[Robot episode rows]

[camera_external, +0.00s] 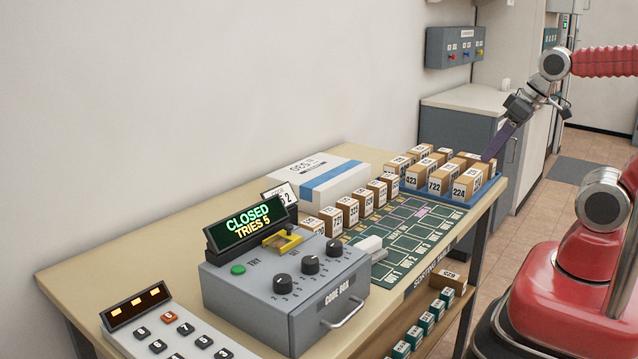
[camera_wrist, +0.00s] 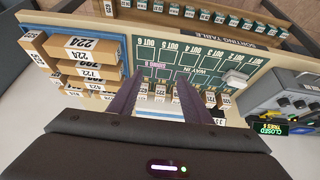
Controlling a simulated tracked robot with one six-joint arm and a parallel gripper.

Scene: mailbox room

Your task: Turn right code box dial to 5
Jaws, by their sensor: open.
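The code box (camera_external: 285,290) is a grey box at the near end of the table. Its display (camera_external: 246,223) reads "CLOSED TRIES 5". Three black dials stand in a row on its top; the right dial (camera_external: 333,247) is the one farthest along the row. The dial settings are too small to read. A green button (camera_external: 238,269) sits left of the dials. My gripper (camera_external: 487,157) is above the far end of the table by the blue tray, well away from the code box. In the wrist view its two fingers (camera_wrist: 158,98) are apart with nothing between them, and the code box (camera_wrist: 270,92) shows at the right.
A blue tray (camera_external: 449,200) holds several numbered boxes. More numbered boxes line the green sorting mat (camera_external: 405,234). A white package (camera_external: 322,182) lies by the wall. A keypad (camera_external: 165,335) stands left of the code box. A yellow part (camera_external: 283,239) stands behind the dials.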

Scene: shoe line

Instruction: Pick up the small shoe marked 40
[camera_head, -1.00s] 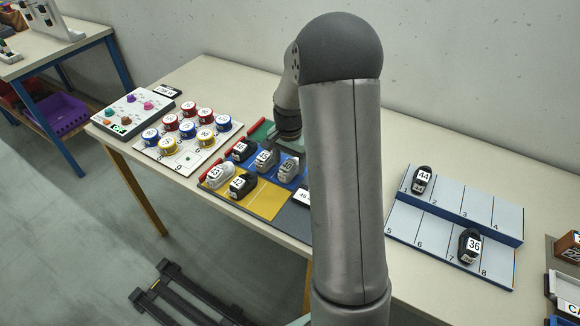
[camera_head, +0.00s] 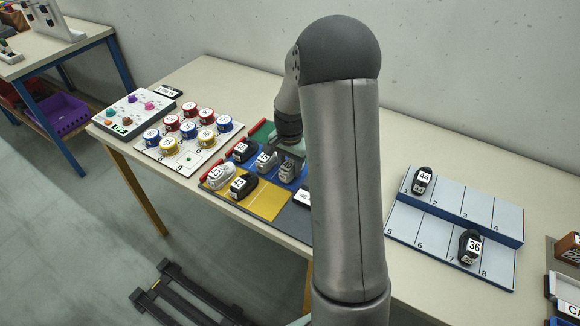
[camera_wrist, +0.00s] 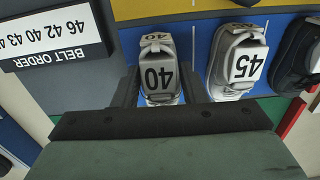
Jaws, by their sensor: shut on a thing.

■ Exercise details
Write out each entry exactly as given, omitting any picture.

■ The answer
[camera_external, +0.00s] 
[camera_wrist, +0.00s] 
Controlling a simulated tracked robot with one six-joint arm and a parallel gripper.

Scene: mailbox room

Your task: Turn right code box dial to 5
Jaws, by their sensor: open.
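The code box (camera_external: 285,290) is a grey box at the near end of the table. Its display (camera_external: 246,223) reads "CLOSED TRIES 5". Three black dials stand in a row on its top; the right dial (camera_external: 333,247) is the one farthest along the row. The dial settings are too small to read. A green button (camera_external: 238,269) sits left of the dials. My gripper (camera_external: 487,157) is above the far end of the table by the blue tray, well away from the code box. In the wrist view its two fingers (camera_wrist: 158,98) are apart with nothing between them, and the code box (camera_wrist: 270,92) shows at the right.
A blue tray (camera_external: 449,200) holds several numbered boxes. More numbered boxes line the green sorting mat (camera_external: 405,234). A white package (camera_external: 322,182) lies by the wall. A keypad (camera_external: 165,335) stands left of the code box. A yellow part (camera_external: 283,239) stands behind the dials.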

Scene: shoe line

Instruction: Pick up the small shoe marked 40
[camera_head, -1.00s] 
[camera_head, +0.00s] 
[camera_wrist, +0.00s] 
Jaws, by their sensor: shut on a thing.

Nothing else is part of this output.